Menschenrechte und das EU-Recht
Die Leitlinien müssen sicherstellen, dass Menschenrechte, insbesondere die EU-Grundrechtecharta, die zentrale Grundlage für die Umsetzung des KI-Gesetzes bilden. Alle KI-Systeme müssen im Zusammenhang mit Diskriminierung, Rassismus und Vorurteilen betrachtet werden. Das Ziel der Verbote muss es sein, präventiv zu wirken und die Schäden so weit wie möglich zu verhindern. Die Leitlinien müssen betonen, dass die Verbote eine breite Auslegung im Sinne der Schadensprävention erfordern.

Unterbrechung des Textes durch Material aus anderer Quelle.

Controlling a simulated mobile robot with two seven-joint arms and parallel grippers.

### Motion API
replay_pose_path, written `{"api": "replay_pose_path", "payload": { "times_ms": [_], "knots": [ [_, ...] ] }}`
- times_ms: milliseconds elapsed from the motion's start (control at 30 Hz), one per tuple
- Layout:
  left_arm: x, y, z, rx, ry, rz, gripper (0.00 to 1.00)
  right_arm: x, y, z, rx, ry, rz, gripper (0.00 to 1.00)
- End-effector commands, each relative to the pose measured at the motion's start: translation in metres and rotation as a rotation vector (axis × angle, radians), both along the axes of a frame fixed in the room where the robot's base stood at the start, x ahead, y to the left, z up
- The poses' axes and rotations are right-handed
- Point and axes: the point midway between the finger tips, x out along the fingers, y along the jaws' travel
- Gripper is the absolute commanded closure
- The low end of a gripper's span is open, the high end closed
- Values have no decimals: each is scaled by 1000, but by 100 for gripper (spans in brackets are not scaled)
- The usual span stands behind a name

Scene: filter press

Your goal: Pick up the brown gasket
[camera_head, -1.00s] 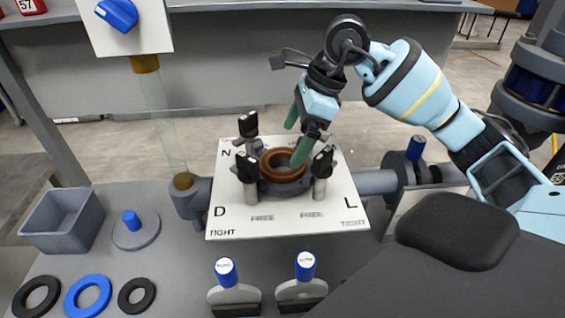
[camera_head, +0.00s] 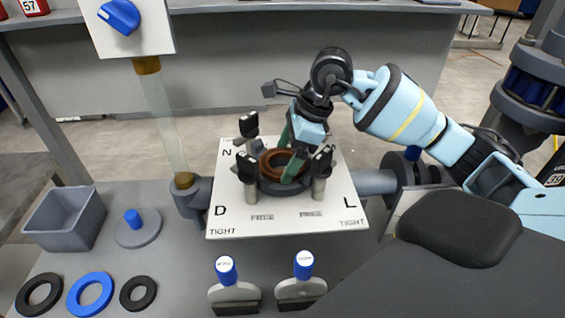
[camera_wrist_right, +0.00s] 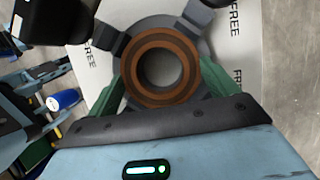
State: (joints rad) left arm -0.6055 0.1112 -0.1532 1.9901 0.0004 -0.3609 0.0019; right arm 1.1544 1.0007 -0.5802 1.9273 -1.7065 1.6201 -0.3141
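The brown gasket (camera_head: 267,165) is a ring lying on the grey round seat (camera_head: 285,188) in the middle of the white plate. It shows whole from above in the right wrist view (camera_wrist_right: 160,39), with an open hole. My right gripper (camera_head: 288,156) is low over the seat, its green fingers apart. In the right wrist view the fingers (camera_wrist_right: 162,86) stand at the left and right edges of the ring, one on each side. Whether they touch it I cannot tell. In the head view the near finger hides part of the ring. My left gripper is not in view.
Black clamp knobs (camera_head: 247,165) on posts stand around the seat, close to my fingers. The white plate (camera_head: 230,218) is marked with letters. Two blue-topped handles (camera_head: 226,268) stand in front. Black and blue rings (camera_head: 91,292) and a grey bin (camera_head: 64,242) are at left.

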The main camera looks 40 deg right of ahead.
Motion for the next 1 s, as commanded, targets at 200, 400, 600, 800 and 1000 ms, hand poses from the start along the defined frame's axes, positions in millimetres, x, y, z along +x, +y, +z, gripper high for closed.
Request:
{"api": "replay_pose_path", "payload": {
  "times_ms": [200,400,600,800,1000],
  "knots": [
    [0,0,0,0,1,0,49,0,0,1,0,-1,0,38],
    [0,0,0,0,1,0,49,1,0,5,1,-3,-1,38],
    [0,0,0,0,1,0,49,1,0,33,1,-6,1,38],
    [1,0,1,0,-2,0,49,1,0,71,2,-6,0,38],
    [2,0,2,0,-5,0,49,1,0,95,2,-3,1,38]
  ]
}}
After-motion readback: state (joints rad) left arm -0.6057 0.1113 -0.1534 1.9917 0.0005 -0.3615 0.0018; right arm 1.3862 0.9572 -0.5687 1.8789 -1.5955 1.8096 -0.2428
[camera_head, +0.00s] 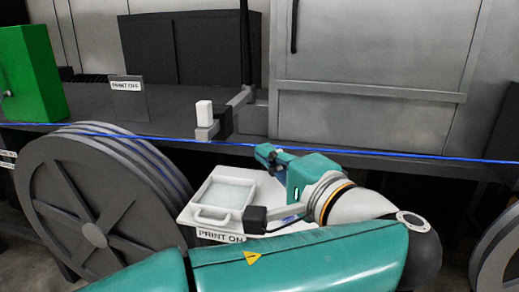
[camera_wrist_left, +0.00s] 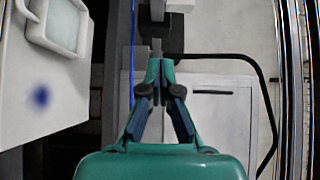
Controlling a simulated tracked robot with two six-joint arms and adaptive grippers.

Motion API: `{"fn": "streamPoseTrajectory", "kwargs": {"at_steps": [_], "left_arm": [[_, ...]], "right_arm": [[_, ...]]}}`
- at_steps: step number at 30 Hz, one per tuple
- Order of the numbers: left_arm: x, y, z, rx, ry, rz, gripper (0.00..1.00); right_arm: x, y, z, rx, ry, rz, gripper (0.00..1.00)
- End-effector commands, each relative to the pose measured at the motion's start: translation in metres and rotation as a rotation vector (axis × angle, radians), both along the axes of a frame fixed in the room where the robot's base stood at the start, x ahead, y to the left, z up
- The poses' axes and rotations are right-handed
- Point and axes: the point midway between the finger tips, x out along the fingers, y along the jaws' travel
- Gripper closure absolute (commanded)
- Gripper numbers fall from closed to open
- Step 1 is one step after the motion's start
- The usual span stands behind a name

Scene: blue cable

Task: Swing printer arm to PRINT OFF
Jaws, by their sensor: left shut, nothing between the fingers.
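The printer arm (camera_head: 240,98) is a grey link with a dark block and an upright white knob (camera_head: 204,113) at its end. It reaches out over the dark table's front edge, to the right of the PRINT OFF sign (camera_head: 126,86). In the left wrist view, a dark block (camera_wrist_left: 174,36) that looks like part of it is just beyond my fingertips. My left gripper (camera_head: 266,153) is shut and empty, to the right of and below the knob in the head view. It also shows in the wrist view (camera_wrist_left: 160,66). My right gripper is not in view.
The blue cable (camera_head: 400,153) runs taut across, close to my left gripper. A white tray (camera_head: 197,214) marked PRINT ON stands below. A large grey reel (camera_head: 60,190) is at left, a green box (camera_head: 30,73) behind it. A grey cabinet (camera_head: 365,120) stands behind.

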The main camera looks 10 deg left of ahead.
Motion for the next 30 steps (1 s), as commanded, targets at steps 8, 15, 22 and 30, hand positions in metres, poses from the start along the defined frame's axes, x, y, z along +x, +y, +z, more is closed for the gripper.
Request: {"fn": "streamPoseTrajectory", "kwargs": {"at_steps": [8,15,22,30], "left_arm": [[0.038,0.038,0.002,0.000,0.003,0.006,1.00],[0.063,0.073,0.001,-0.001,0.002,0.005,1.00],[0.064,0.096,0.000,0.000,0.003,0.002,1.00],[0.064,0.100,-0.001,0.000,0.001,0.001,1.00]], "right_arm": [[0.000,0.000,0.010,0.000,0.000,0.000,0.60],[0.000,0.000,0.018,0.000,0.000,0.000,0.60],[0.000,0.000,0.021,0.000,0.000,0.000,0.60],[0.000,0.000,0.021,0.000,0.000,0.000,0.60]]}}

Kritik am Konsultationsprozess
Der Konsultationsprozess der Europäischen Kommission wird von der Zivilgesellschaft kritisiert. Es gab einen Mangel an frühzeitiger Ankündigung, eine kurze Frist für die Einreichung von Beiträgen, keine Veröffentlichung der Entwürfe der Leitlinien und keine barrierefreien Formate. Zudem gab es strikte Zeichenbeschränkungen und zum Teil irreführende Fragen. Die Zivilgesellschaft fordert, dass künftige Konsultationen eine aussagekräftige Beteiligung ermöglichen und die Positionen der Zivilgesellschaft bei der Entwicklung und Umsetzung des KI-Gesetzes berücksichtigt werden. Es wird erwartet, dass das KI-Büro eine grundrechtsbasierte Durchsetzung der Gesetzgebung gewährleistet und Menschenrechte über die Interessen der KI-Industrie stellt.
Fazit
Das EU KI-Gesetz ist ein wichtiger Schritt zur Regulierung von KI-Systemen. Eine erfolgreiche Umsetzung erfordert jedoch klare Leitlinien, die Grundrechte und Gerechtigkeit in den Mittelpunkt stellen. Die Zivilgesellschaft muss eine bedeutende Rolle spielen und sicherstellen, dass die Interessen der Menschen über die der KI-Industrie gestellt werden. Das KI-Gesetz muss effektiv durchgesetzt und durch klare Prioritäten untermauert werden.